Tokoh

KH Noer Muhammad Iskandar, Anak Kiai yang Enggan Disapa Gus

Jum, 3 Desember 2021 | 06:45 WIB

KH Noer Muhammad Iskandar, Anak Kiai yang Enggan Disapa Gus

KH Noer Muhammad Iskandar. (Foto: dok. Pesantren Asshiddiqiyah)

Dalam tradisi pesantren di lingkungan Nahdlatul Ulama (NU), seorang putra kiai biasa dipanggil dengan sapaan ‘gus’. Sapaan ini lebih lumrah khususnya di pesantren wilayah Jawa Timur. Di daerah lain, bisa beda istilah. Seperti di Sunda dengan istilah ‘ajengan’ atau di Madura dengan istilah ‘lora’. Bagi putra kiai, istilah di atas menjadi semacam sapaan takzim atau penghormatan.


Jika sapaan tersebut berlaku dan diterima dengan wajar bagi umumnya seorang putra kiai, tidak demikian dengan KH Noer Muhammad Iskandar (Kiai Noer). Kiai asal Banyuwangi, Jawa Timur ini enggan untuk disapa ‘gus’ sejak kecil. KH Askandar (ayah Kiai Noer) memang sengaja memberlakukan aturan ini di keluarganya, kendati Kiai Askandar sendiri merupakan salah satu tokoh ulama yang cukup dihormati banyak masyarakat sekaligus memiliki banyak santri.

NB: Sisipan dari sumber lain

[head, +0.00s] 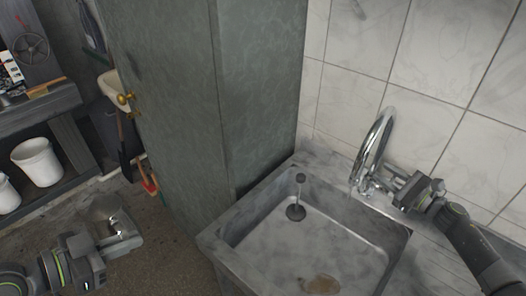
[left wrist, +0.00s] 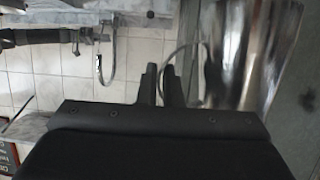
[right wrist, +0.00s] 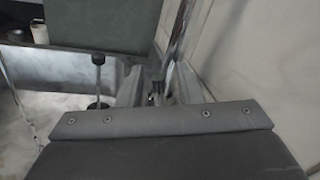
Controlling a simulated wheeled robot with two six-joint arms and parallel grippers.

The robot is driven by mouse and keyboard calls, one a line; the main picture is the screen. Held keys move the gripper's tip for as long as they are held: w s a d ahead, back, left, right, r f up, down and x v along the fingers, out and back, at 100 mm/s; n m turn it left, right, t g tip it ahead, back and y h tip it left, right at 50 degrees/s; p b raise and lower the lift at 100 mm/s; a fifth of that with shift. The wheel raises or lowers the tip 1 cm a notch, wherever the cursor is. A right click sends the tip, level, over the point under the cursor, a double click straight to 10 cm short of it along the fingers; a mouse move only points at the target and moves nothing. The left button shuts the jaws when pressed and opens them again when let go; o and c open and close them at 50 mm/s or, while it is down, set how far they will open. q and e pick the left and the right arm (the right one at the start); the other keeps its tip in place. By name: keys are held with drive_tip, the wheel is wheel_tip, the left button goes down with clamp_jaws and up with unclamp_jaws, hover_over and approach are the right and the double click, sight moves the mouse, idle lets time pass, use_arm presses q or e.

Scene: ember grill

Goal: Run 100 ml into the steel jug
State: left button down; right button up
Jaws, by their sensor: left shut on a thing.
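The steel jug (head: 108,214) is at the lower left of the head view, over the floor left of the sink. My left gripper (head: 88,243) is shut on its handle; in the left wrist view the closed fingers (left wrist: 172,86) meet at the thin handle beside the shiny jug (left wrist: 248,50). The jug's inside is hidden. The chrome tap (head: 374,150) arches over the sink. My right gripper (head: 393,186) is at the tap's base, its fingers apart on either side of a small dark part in the right wrist view (right wrist: 157,90). I cannot tell whether water runs.
The stone sink (head: 345,213) is at the lower middle, with a dark plunger-like plug (head: 296,212) and a brown stain in its basin. A tall green cabinet (head: 200,90) stands left of it. White buckets (head: 37,161) stand on a shelf at far left. Tiled wall closes the right.

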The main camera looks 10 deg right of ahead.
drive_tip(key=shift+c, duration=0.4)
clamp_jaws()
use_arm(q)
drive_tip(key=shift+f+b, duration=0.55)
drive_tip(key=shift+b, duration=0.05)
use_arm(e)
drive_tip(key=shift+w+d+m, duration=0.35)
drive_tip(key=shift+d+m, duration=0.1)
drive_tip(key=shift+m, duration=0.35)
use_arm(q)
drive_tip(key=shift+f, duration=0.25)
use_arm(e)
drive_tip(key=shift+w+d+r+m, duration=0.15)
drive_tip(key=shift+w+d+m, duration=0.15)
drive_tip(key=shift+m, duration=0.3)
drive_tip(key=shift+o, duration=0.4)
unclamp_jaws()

Sengaja Kiai Askandar melarang putra-putranya disapa ‘gus’ karena sebagai tindakan preventif. Ia tidak ingin anak-anaknya menikmati sapaan kehormatan itu dan terjebak dalam tradisi ‘fodalisme pesantren’. Selain itu, kiai juga khawatir putra-putranya ‘berbangga diri’ karena mendapat pengakuan dari masyarakat sebagai putra kiai terhormat. Pendek kata, Kiai Askandar tidak ingin putra-putranya mengandalkan nasab sebagai sehingga menyebabkan tidak maksimal dalam menuntut ilmu.

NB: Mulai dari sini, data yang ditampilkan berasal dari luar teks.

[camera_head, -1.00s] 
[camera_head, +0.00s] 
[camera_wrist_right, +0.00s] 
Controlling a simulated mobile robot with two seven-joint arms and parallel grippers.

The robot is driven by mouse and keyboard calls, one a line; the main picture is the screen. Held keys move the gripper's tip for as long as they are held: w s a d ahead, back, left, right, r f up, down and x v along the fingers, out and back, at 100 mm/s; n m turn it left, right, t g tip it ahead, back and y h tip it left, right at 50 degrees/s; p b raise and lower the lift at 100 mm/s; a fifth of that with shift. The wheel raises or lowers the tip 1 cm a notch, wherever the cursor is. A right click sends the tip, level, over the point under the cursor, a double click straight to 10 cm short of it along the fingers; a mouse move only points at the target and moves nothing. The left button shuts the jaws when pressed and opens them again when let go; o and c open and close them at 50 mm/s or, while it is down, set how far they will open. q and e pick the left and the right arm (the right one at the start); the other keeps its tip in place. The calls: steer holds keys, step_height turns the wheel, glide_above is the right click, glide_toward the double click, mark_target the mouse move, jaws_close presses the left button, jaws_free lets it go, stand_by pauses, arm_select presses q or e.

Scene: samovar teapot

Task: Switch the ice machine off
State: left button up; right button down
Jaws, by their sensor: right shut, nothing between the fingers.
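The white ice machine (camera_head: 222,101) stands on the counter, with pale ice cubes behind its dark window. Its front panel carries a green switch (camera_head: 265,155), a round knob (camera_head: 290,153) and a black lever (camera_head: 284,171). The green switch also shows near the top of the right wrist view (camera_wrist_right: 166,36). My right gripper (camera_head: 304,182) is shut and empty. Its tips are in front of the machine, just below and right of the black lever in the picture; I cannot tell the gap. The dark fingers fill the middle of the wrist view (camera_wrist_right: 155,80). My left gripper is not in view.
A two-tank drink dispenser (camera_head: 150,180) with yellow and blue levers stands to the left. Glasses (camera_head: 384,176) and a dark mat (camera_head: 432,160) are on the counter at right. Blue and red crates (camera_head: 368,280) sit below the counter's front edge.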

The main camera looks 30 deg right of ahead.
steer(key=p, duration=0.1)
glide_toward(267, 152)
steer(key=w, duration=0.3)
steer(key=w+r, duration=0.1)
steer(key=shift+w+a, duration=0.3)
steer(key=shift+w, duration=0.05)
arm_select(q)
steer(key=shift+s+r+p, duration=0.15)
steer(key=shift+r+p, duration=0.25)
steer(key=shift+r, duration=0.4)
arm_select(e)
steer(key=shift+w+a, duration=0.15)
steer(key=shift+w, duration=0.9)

Dalam banyak hal, Kiai Askandar juga tidak membeda-bedakan putranya dengan kebanyakan santri pada umumnya. Seperti dalam proses belajar di pesantren, Kiai Noer memperoleh kebijakan yang sama seperti santri-santri yang lain; mendapat jadwal piket membersihkan halaman pesantren, tidur di masjid dengan alas seadanya, dan mendapat hukuman jika melanggar peraturan pesantren.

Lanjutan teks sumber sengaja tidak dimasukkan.